Johnson directs the Program on Prosocial Behavior, which examines the ways in which
religion impacts key behaviors like volunteerism, generosity, and purpose. These topics
are covered in four recent books, The Angola Prison Seminary (2016), which evaluates the influence of a Bible College and inmate-led congregations
on prisoners serving life sentences; The Quest for Purpose: The Collegiate Search for a Meaningful Life (2017), which examines the link between religion and finding purpose and meaning,
and the subsequent link to academic integrity; The Restorative Prison: Essays on Inmate Peer Ministry and Prosocial Corrections (2021), which looks at the empirical evidence in support of the link between religion
and the emerging subfield of positive criminology; and Objective Religion: Competition, Tension, Perseverance (2021), which examines the factors related to the resilience of religion.
Micah Watson
Micah Watson is the Paul Henry Chair for Christianity and Politics at Calvin University.
He is the co-author of C.S. Lewis on Politics and the Natural Law (Cambridge), and Hopeful Realism: Evangelical Natural Law and Democratic Politics (IVP Academic). He is a native of the great golden state of California, but is happy
to call Grand Rapids, Michigan home along with his wife Julie and their five children.
Andrew M. Yuengert
Andrew M. Yuengert is a professor of economics and the Blanche Seaver Chair of Social
Science at Pepperdine University. His research crosses the boundaries between economics,
moral philosophy, and Catholic theology.

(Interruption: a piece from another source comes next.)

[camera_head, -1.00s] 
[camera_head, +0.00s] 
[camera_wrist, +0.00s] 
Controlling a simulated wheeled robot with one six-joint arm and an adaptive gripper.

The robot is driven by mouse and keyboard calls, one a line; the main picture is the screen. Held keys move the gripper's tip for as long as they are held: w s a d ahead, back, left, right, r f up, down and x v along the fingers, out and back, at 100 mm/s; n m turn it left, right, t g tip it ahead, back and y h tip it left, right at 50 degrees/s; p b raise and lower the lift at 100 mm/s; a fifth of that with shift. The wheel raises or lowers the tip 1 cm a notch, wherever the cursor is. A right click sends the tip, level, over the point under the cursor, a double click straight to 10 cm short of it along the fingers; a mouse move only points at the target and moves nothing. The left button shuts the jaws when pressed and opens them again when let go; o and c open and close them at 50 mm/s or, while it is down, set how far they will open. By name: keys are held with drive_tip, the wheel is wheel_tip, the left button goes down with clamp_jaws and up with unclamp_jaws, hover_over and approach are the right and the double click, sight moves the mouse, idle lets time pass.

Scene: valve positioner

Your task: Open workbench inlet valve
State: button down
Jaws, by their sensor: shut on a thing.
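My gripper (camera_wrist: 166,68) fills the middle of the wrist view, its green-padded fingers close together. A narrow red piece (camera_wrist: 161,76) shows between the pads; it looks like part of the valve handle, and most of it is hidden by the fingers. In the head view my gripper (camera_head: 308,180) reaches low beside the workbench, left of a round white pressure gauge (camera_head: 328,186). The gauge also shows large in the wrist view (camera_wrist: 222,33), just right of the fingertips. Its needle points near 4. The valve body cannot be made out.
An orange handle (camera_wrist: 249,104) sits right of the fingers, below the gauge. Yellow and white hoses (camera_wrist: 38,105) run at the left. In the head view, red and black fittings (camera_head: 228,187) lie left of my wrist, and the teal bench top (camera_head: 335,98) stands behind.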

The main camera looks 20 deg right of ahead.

His latest book is Catholic Social Teaching in Practice: Exploring Practical Wisdom and the Virtues Tradition
(Cambridge, 2023). Previous books include The Boundaries of Technique (2004) and Approximating Prudence (2012). He has been a fellow at the James Madison Program at Princeton University,
and a professor at the Catholic University of America. He current co-directs a monthly
international online seminar on Economics and Catholic Social Thought for the Catholic
Research Economist Discussion Organization (CREDO) and the Lumen Christi Institute.
He holds a PhD in Economics from Yale University.